I think the other thing my story is about is Barbra Streisand's vision of America. I'm told that in Singer's original story, Yentl does not go to America, but just moves on to a different yeshiva town to try again as Anshel. But in Streisand's adaptation, Yentl goes off to America, to a land where maybe she has a chance to be both a woman and Torah scholar. And I push a little further, and suggest that maybe America is a place where Hadass can love both a woman and a man, a place of new opportunities and new rules. A different kind of raising of the dead. [Weirdly, I sent Yentl to Philadelphia instead of New York, betraying the perpetual New York fetishism trope of my fic. I'm not sure why I did that; Perhaps it's just that it let me have her working at JPS, perhaps it's because I was due to visit my Great-Uncle, who fled Brooklyn for the Main Line, the following week.]

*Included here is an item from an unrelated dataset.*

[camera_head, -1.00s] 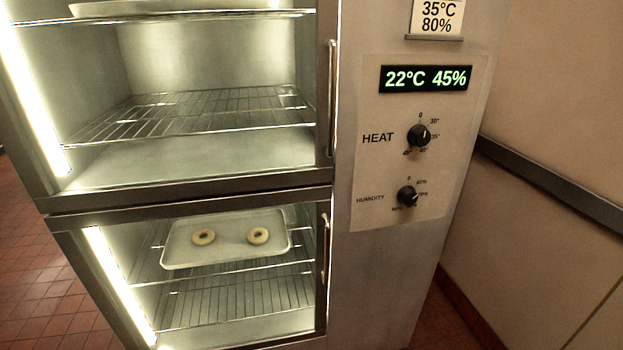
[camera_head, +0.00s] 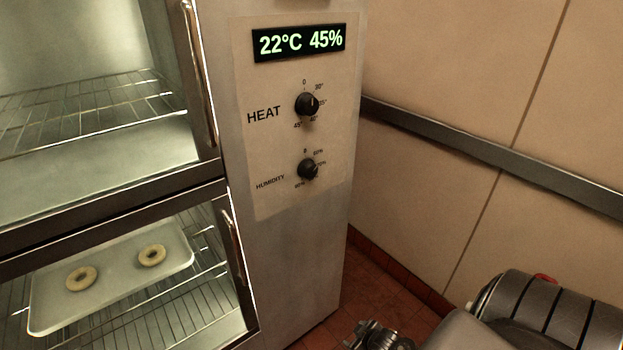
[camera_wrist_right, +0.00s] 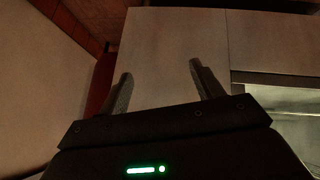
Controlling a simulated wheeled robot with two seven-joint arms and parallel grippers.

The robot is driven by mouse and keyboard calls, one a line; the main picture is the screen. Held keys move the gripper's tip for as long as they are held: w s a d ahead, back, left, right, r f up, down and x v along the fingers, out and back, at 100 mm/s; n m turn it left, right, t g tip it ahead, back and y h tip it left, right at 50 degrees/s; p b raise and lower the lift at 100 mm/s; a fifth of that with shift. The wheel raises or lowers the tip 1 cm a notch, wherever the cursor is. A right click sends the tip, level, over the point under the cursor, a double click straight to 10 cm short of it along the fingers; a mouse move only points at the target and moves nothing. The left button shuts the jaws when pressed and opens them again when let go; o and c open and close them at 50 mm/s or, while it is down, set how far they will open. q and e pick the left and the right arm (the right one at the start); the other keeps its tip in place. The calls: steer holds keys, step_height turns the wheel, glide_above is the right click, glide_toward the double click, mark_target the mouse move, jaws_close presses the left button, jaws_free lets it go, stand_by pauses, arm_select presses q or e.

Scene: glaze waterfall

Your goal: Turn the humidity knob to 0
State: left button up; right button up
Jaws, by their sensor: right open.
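The black humidity knob (camera_head: 307,169) is on the light control panel (camera_head: 285,217) of the steel cabinet, below the black heat knob (camera_head: 307,104). A 0 mark is above the humidity knob, with percent marks on its right and below. Its pointer is too small to read surely. The display (camera_head: 299,42) reads 22°C 45%. My right gripper (camera_wrist_right: 160,82) is open and empty in the right wrist view, its fingers toward a plain pale cabinet face. The knob is not in that view. Part of my right arm shows low in the head view, well below the knob. My left gripper is not in view.
A door handle (camera_head: 236,240) stands left of the panel. A wall with a dark rail (camera_head: 490,152) is on the right.

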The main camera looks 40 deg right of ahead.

My other story, though... It seems hard to know how to talk about it. The amazingly insightful comment I got from my recip made it clear to me just how unconsciously personal this story was. Brakebills has always reminded me of my alma mater, and everyone I know who's read the book and who went to a top tier tech school has agreed with me that Brakebills South in particular is engineering school in a nutshell. More than anything else, I think this story is a reflection on my college self, as I stare at my ten year reunion coming up in a handful of months.

Fast Times at Brakebills South (5376 words) by Seekingferret
Chapters: 1/1
Fandom: The Magicians - Lev Grossman
Rating: Not Rated
Warnings: No Archive Warnings Apply
Characters: Plum Purchas, Professor Mayakovsky
Summary:
"Did you win your year?"

"I sure did," she said. "By a mile."

I may have told this story before: When I was a sophomore, we had a course on prototyping techniques. It was only worth half the credits that our calculus and physics classes were worth, but within a few weeks the weekly projects were eating fifteen or twenty hours a week, time we desperately needed to study for other classes. We complained to the instructors, who told us "Look, you don't really need to spend twenty hours a week on these projects. As long as you spend a couple hours a week, turn something in, you're going to get an A in this class just for showing up. But if you keep up working the way you have been, you won't regret it." We kept working twenty hours a week for the rest of the semester, and yes, to this day I don't regret it. I learned a lot of valuable engineering techniques and principles in that class. But stepping back from it, if that's possible, by looking at Brakebills South as the analogue... it kind of seems not okay. Like, okay, you got a bunch of workaholic engineers to work harder with nebulous promises of future benefits. Good for you! It's exactly what Mayakovsky does and it works with brutal effectiveness on Quentin and Alice and it burns out Josh and Janet and Eliot, and in my story with Plum it does something a lot more ambiguous.

Plum is interesting to me because I saw a lot of people not make it through Cooper- bad grades, irresponsible behavior, mental health issues, etc... But as the number of students dwindled, the number of dropouts dwindled, too. My class lost about a third of its members by senior year, but nobody who made it to senior year failed to graduate on time. For Plum to get kicked out of Brakebills as a fifth year is astonishing to me. The kind of people who make it through the ringer at Brakebills, who survive Mayakovsky, do not just suddenly screw up in the kind of way that gets you expelled. Especially because by the time you reach fifth year you have connections and relationships with the faculty and staff that ought to make them much more tolerant of you. My senior year we literally broke into an abandoned building on campus and stole a file cabinet and a table-saw and walked it across campus to our lab, while the security guards waved at us.

So I had to figure out how to write a version of Plum who lived on the edge, who was talented and disciplined enough to survive four and a half years at Brakebills, but who could have relationships with faculty frayed enough that one mistake could get her thrown out. Expulsion looms over my fic, I think, this endpoint that seems both inevitable and impossible given Plum's trajectory. For Plum, college is a place to explore and push boundaries, and that's the sort of thing that works until it doesn't. Plum doesn't realize, or is incapable of acting on the fact that, she's flying without much of a net. My recip commented on how I wrote Plum as 'brittle', and I think that's exactly it: Plum is hard, but hard metals are brittle.

But Plum is also a survivor, someone capable of picking up the pieces after a wrecking failure. Basically Plum is super awesome and I love her so much and it was great writing a story that, er, plumbed her depths. What this story sets up is the way that Plum reconstitutes herself after finally crashing and burning for real in The Magicians Land. How she ends up a Queen in Fillory after all is said and done. Of course, I don't mention Fillory at all in this story because I can't stand Fillory. I feel like this story let me testify to the parts of the Magicians series I love while carefully straining out all the parts I can't stand. I am very pleased with the final result.